* Work to do *
Using the listing below, copy exactly the lines from the one containing "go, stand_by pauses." to the one containing "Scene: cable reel", both lines included, and no others.

* Given records *
## START

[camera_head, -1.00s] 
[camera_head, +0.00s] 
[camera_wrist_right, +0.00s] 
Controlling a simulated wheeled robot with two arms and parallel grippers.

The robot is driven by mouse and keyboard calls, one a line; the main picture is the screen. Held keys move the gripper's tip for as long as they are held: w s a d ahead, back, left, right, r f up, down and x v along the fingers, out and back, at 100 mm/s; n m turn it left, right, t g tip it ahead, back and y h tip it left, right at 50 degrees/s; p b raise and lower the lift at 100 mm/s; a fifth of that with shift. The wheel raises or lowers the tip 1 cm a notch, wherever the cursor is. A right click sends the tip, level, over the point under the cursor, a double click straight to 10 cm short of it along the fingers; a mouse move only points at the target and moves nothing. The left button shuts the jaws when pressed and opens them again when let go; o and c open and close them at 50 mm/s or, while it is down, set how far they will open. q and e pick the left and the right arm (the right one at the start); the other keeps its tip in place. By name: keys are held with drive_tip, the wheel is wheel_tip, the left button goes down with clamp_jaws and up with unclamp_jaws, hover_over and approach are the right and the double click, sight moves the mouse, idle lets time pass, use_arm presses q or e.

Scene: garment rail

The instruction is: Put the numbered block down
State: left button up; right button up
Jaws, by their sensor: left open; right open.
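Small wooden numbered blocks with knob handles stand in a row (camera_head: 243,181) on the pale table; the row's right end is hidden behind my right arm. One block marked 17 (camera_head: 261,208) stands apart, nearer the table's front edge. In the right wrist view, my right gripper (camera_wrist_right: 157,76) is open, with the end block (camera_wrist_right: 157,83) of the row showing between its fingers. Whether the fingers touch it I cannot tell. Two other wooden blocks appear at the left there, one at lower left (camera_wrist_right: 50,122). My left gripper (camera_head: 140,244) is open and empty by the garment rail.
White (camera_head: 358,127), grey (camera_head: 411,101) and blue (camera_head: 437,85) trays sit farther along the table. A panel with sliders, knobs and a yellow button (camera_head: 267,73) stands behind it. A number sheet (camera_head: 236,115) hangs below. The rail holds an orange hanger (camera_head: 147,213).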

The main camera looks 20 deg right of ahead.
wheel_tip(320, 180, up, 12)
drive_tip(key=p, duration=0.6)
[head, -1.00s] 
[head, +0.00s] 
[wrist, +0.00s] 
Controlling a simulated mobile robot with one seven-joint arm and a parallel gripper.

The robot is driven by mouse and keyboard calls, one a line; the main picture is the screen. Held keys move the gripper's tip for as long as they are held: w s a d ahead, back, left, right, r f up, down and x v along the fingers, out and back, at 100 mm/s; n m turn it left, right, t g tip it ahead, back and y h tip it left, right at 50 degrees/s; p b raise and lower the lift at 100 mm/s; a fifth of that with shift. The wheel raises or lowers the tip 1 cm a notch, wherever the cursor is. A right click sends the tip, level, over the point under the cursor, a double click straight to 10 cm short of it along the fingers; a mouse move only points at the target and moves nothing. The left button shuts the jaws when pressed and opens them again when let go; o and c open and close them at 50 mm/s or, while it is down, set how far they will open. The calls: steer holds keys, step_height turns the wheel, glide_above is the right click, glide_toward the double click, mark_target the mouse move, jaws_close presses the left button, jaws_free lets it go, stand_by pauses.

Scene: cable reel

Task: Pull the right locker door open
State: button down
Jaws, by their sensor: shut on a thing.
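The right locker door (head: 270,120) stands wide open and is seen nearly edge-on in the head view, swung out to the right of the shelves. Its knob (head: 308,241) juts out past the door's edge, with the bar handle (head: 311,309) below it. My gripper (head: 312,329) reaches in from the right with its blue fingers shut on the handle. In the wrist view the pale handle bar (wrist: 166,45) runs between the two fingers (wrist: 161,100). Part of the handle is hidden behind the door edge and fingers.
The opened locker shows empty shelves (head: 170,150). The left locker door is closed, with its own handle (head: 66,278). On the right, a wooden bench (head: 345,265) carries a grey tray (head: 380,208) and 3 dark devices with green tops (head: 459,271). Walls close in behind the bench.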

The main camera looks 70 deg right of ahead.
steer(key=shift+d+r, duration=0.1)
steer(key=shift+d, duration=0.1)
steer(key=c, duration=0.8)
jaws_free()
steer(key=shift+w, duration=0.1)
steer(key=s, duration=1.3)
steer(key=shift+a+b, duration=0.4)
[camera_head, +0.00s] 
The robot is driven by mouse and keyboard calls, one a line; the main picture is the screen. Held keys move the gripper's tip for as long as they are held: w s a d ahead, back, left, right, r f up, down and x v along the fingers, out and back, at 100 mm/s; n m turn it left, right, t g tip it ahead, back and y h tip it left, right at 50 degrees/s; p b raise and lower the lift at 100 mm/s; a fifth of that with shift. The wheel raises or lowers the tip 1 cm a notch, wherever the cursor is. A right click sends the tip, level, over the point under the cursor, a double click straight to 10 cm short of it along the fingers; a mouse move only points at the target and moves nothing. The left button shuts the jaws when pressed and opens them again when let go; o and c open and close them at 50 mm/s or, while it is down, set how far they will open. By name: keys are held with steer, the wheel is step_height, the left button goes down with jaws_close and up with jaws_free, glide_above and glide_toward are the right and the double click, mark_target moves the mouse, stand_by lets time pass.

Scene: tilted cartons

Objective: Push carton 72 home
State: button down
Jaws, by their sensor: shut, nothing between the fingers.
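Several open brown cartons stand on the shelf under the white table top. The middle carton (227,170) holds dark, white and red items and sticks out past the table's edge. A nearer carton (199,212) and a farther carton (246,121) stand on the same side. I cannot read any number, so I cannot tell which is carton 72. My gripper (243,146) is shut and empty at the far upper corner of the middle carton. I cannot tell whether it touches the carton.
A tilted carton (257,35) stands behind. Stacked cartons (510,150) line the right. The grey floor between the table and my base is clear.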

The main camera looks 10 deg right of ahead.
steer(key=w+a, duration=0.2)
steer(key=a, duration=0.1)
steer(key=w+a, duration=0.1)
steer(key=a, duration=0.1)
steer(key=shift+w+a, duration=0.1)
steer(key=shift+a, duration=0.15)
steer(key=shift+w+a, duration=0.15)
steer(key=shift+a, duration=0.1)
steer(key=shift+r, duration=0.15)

## END

* Completed exercise *
The robot is driven by mouse and keyboard calls, one a line; the main picture is the screen. Held keys move the gripper's tip for as long as they are held: w s a d ahead, back, left, right, r f up, down and x v along the fingers, out and back, at 100 mm/s; n m turn it left, right, t g tip it ahead, back and y h tip it left, right at 50 degrees/s; p b raise and lower the lift at 100 mm/s; a fifth of that with shift. The wheel raises or lowers the tip 1 cm a notch, wherever the cursor is. A right click sends the tip, level, over the point under the cursor, a double click straight to 10 cm short of it along the fingers; a mouse move only points at the target and moves nothing. The left button shuts the jaws when pressed and opens them again when let go; o and c open and close them at 50 mm/s or, while it is down, set how far they will open. The calls: steer holds keys, step_height turns the wheel, glide_above is the right click, glide_toward the double click, mark_target the mouse move, jaws_close presses the left button, jaws_free lets it go, stand_by pauses.

Scene: cable reel

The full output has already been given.